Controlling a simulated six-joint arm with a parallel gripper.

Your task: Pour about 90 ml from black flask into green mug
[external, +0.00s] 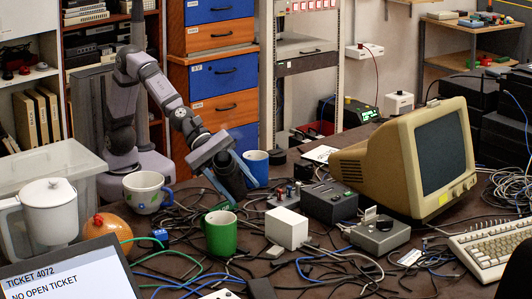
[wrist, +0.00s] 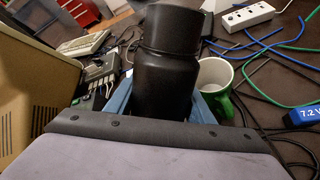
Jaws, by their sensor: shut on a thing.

**PROBLEM:** Copy the material above in full and exactly, skipping pictures.

**EXERCISE ANSWER:**
Controlling a simulated six-joint arm with a parallel gripper.

Your task: Pour about 90 ml from black flask into green mug
[external, +0.00s] 
[wrist, +0.00s] 
Jaws, by their sensor: shut on a thing.

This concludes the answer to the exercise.